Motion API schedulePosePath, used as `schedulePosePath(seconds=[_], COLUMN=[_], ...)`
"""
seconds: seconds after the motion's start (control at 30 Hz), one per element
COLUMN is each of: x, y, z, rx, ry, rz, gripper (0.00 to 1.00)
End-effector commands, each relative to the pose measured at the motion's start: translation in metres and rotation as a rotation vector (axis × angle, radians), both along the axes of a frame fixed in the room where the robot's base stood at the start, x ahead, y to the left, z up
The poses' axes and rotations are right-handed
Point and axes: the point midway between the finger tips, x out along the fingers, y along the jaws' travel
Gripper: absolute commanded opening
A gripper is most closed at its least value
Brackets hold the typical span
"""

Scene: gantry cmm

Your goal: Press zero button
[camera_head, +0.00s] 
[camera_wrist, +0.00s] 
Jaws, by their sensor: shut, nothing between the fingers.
+--
REQUIREMENT:
Reproduce all of the material above word for word.

SOLUTION FOR THIS EXERCISE:
Motion API schedulePosePath, used as `schedulePosePath(seconds=[_], COLUMN=[_], ...)`
"""
seconds: seconds after the motion's start (control at 30 Hz), one per element
COLUMN is each of: x, y, z, rx, ry, rz, gripper (0.00 to 1.00)
End-effector commands, each relative to the pose measured at the motion's start: translation in metres and rotation as a rotation vector (axis × angle, radians), both along the axes of a frame fixed in the room where the robot's base stood at the start, x ahead, y to the left, z up
The poses' axes and rotations are right-handed
Point and axes: the point midway between the finger tips, x out along the fingers, y along the jaws' travel
Gripper: absolute commanded opening
A gripper is most closed at its least value
Brackets hold the typical span
"""

Scene: gantry cmm

Your goal: Press zero button
[camera_head, +0.00s] 
[camera_wrist, +0.00s] 
Jaws, by their sensor: shut, nothing between the fingers.

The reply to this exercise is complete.